Participatory Urban Planning and Cartography
Maps have always been a fundamental tool for urban planners to understand and shape urban environments. Initially, they served practical purposes, helping to lay out cities and guide their development. Over time, they evolved into tools for statistical analysis and communication of urban realities. However, it wasn’t until the 1950s that urban planning underwent significant transformations, with cartography taking on an increasingly pivotal role. The rise of PUP marked a shift toward including community voices in the decision-making process.

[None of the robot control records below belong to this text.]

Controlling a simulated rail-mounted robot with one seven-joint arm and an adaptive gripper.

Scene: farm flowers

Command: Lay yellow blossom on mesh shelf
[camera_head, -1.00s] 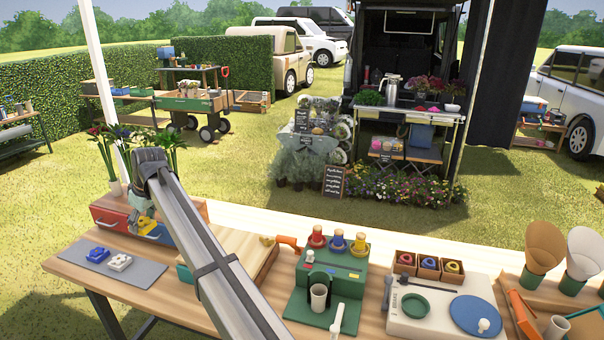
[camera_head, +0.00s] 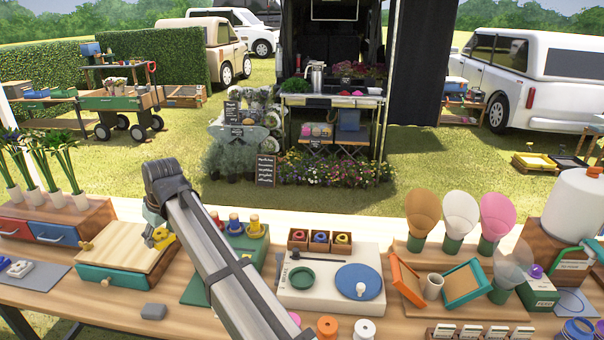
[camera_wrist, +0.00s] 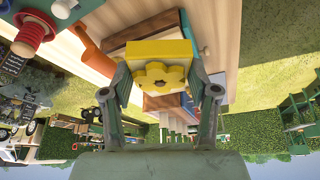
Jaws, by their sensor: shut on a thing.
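A yellow blossom-shaped piece with a block-like body shows in the wrist view (camera_wrist: 158,76). My gripper (camera_wrist: 160,88) is shut on it, with one finger on each side. In the head view the blossom (camera_head: 160,238) hangs below my gripper (camera_head: 154,225), partly hidden by the wrist, above the right part of a wooden box with a green drawer (camera_head: 112,275). On the right of the table stand an orange frame (camera_head: 393,270) and a green-edged frame (camera_head: 490,290). I cannot tell whether either is the mesh shelf.
A green stand with coloured knobs (camera_head: 245,245) is right of the gripper. A white unit with a blue disc (camera_head: 318,295) follows, then cones (camera_head: 460,215) behind the frames. A grey block (camera_head: 153,311) lies at the front. Potted plants (camera_head: 65,165) stand at the left.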

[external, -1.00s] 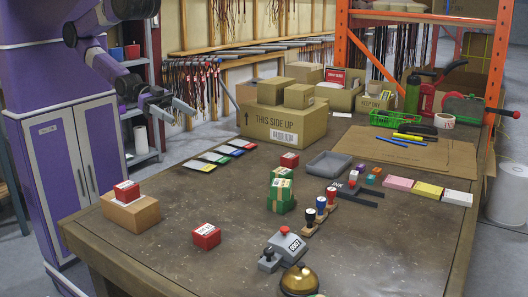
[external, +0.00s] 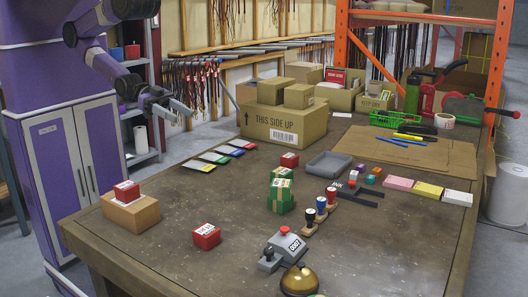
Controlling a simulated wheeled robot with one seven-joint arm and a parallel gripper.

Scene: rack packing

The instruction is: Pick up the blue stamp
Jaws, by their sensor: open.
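The blue stamp (external: 321,204) stands upright on the table, in a short row between a black stamp (external: 309,217) and a red stamp (external: 331,193). Each stamp has a knob handle and a wooden base. My gripper (external: 188,113) is open and empty, high at the left, above and beyond the table's far left edge. It is well apart from the stamps.
A green stack (external: 281,200) stands left of the stamps. A grey tray (external: 329,164) lies behind them, and a grey device (external: 287,244) and brass bell (external: 299,281) in front. A large cardboard box (external: 283,125) stands behind. The table's right front is clear.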

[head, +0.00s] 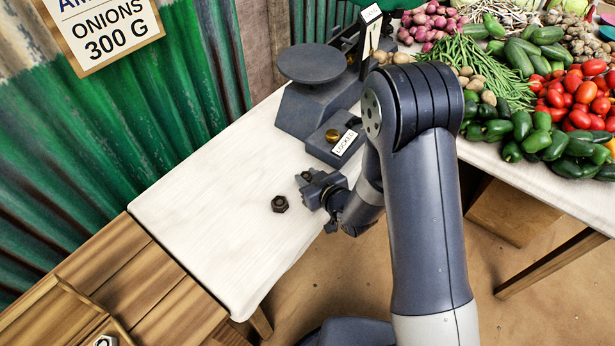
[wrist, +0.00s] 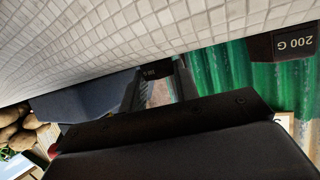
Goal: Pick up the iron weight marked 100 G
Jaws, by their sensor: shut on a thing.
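My gripper (head: 315,186) is low over the white counter, near its right edge, shut on a small dark iron weight (head: 305,175). In the wrist view the held weight (wrist: 157,70) sits between the fingers; its marking is too small to read for sure. I cannot tell whether it still touches the counter. A second dark weight (head: 279,203) stands on the counter just left of and nearer than the gripper. In the wrist view a weight marked 200 G (wrist: 294,43) appears upside down, apart from the fingers.
A grey scale (head: 312,64) with a round pan and a LOCKED tag (head: 344,143) stands behind my gripper. Vegetables (head: 545,85) lie on the table at right. A wooden bench (head: 110,290) is at lower left. A sign (head: 105,25) reads ONIONS 300 G. The counter's left part is clear.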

In this context, maps became essential for fostering dialogue and integrating citizen knowledge— both qualitative and experiential — into spatial formats. Cartography allowed for the mapping, analysis, and visualization of diverse perspectives on the same issues, helping to bridge the gap between experts (such as researchers) and participants (such as community members). This shift made urban planning, and cartography, more inclusive, embracing the lived experiences of communities in shaping their cities.
The map “Malleshwaram Memoirs” vividly exemplifies the use of citizen knowledge data to capture the intricate nuances of urban life, shedding light on emotional landscapes, temporal rhythms, and social dynamics within the cityscape. The map visualizes the rhythmicity of the city by representing human perceptions and experiences of its urban fabric. Each geographical location show their use: religious, cultural, etc. and the perceptions and experiences of individuals in these locations: emotional feeling of the place («calm and harmonious» or «stressed and restless»), sense of pace and temporality («intermittent» or «continuous» and «slow» or «fast»), and social rhythm («societal» or «cultural»).
This map is one of the biggest challenges of participatory mapping, which is translating the intangible and fleeting nature of personal experiences and perceptions into a tangible form.
Integrating Citizen Knowledge with Objective Data
In recent years, the concept of smart cities has further revolutionized urban planning, and therefore the cartographic practices. Cities now generate unprecedented volumes of data, enabling a wide range of spatial analyses and visualizations. This data is obtained from sensors, GPS receivers and smartphones among other sources, and encompasses various aspects of urban life — ranging from environmental factors, such as pollution levels and traffic conditions, to detailed population distribution at the building level. Such objective data, based on verifiable facts and figures, provides a detailed, data-driven understanding of urban spaces and their dynamics.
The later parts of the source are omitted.